Doch während Bündnis 90/Die Grünen vor 30 Jahren den Sprung über die Fünfprozenthürde in den Deutschen Bundestag schafften und seitdem – bis auf die Ausnahme nach der Wiedervereinigung – ununterbrochen Oppositions- oder Regierungspolitik betreiben, legten die Piraten 2013 zwar um 0,2 Prozentpunkte zu, doch das reichte nicht aus für den Einzug in den Bundestag. Mit 8,4 Prozent blieben Bündnis 90/Die Grünen bei der Bundestagswahl zwar hinter den eigenen Erwartungen zurück. Dennoch sind sie mittlerweile sogar ernstzunehmender Koalitionspartner für die Union. Die Piraten hingegen sind mit 2,2 Prozent wieder in die Riege der sonstigen Parteien abgestiegen. Der vorliegende Beitrag greift den Vergleich der Anti-Establishment-Parteien als Zeitgeistparteien auf, wobei der Zeitgeist besondere Eigenheiten und Merkmale eines Zeitalters umfasst und der Vergleich auch die Gegenüberstellung der jeweiligen Gründungsjahre mit einschließt.
Der Zeitgeist als Rückenwind
Die Gesellschaft ist grün: Die CDU setzt die Energiewende um, Häuser werden um jeden Preis gedämmt, die Bahncard ist grün, Siemens baut "Green Cities", Discounter verkaufen Bio-Produkte, Bioläden verkaufen an Laufpublikum, Öko ist als Massenware Verkaufsschlager. Die Umwelt war das Überlebensthema, das die Grünen – damals als politische Avantgarde – auf der Welle der Friedensbewegung gegen den NATO-Doppelbeschluss 1983 in den Bundestag gespült hat. Seitdem prägen die Alternativen die etablierte Politik: Umweltminsterien wurden eingerichtet, Frauenquoten eingeführt. Neben Basisdemokratie, sozialer Gerechtigkeit, Friedenspolitik und Migrationspolitik hat die Energiepolitik die Grünen in der 17. Legislaturperiode stark gemacht, nach Fukushima in Baden-Württemberg stärker als die SPD. Die Gesellschaft ist grün wie nie zuvor. Grün ist Distinktionsmerkmal und Geschäftsmodell. Grün ist progressiv. Grün ist moralisch einwandfrei. Grün sei schlicht cool, schrieb Andrej S. Markovits als Ergebnis einer Zeitdiagnose über 30 Jahre Grüne im Bundestag.

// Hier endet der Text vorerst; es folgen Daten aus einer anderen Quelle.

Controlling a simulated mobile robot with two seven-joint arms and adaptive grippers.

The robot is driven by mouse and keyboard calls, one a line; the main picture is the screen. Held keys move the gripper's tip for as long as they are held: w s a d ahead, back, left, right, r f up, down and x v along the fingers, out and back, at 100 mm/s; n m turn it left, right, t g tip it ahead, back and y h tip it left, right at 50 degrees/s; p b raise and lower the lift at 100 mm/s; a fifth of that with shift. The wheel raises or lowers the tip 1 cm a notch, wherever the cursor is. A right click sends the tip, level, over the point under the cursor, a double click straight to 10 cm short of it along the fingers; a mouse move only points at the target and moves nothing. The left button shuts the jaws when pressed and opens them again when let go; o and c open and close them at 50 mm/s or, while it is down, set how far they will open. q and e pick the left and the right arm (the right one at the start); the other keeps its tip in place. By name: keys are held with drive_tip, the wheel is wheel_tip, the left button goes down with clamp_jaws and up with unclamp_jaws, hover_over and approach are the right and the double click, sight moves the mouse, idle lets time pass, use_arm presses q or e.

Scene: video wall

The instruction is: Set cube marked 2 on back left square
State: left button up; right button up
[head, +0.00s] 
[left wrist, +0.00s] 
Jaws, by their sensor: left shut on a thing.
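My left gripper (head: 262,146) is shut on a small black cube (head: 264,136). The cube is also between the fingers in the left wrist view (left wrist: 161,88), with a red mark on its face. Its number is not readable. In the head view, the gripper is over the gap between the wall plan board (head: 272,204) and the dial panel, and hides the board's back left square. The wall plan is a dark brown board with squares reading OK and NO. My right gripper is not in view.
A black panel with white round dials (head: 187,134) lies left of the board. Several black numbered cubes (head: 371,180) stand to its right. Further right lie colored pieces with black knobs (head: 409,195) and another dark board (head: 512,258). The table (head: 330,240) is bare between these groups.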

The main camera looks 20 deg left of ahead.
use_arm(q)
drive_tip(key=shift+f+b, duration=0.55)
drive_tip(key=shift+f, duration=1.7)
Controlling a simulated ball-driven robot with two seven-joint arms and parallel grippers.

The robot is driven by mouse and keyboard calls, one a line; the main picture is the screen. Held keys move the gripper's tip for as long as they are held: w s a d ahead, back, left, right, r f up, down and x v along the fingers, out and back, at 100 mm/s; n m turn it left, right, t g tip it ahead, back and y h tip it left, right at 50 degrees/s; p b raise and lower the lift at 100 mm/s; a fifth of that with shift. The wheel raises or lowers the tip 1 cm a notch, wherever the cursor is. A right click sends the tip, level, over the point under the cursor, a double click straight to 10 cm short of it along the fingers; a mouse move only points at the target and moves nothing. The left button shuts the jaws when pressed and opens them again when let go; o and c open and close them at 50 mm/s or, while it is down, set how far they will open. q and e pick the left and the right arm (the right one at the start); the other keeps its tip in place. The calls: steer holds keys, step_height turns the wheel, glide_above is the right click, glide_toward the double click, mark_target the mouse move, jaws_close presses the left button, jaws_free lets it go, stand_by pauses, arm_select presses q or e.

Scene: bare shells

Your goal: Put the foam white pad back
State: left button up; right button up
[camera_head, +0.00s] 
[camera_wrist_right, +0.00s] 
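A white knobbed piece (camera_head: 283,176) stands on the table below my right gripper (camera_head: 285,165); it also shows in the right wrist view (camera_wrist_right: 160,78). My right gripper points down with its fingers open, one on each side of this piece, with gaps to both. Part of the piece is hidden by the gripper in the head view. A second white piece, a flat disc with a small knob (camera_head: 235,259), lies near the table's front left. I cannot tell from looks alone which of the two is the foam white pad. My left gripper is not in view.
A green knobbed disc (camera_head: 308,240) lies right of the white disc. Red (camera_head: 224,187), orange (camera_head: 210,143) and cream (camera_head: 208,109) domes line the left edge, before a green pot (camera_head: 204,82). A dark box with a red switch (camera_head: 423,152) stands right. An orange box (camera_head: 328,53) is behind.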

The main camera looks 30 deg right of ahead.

Die Gesellschaft ist digital: E-Mail-Kommunikation, Speicherwolken, Online-Banking, Smartphones, Haushaltsführung. Die elektronische Wirtschaft beschleunigt, radikalisiert und dominiert den globalen Kapitalismus – Produktion, Finanztransaktionen, Handel.
Am Zeitgeist vorbei?
Die öffentliche Prägekraft der Grünen und das Umfragehoch der laufenden Legislaturperiode konnte nicht in politische Wahlergebnisse gegossen werden. Warum? Die Mitglieder der Grünen sind bei Akademikern und Angehörigen des Öffentlichen Dienstes überrepräsentiert.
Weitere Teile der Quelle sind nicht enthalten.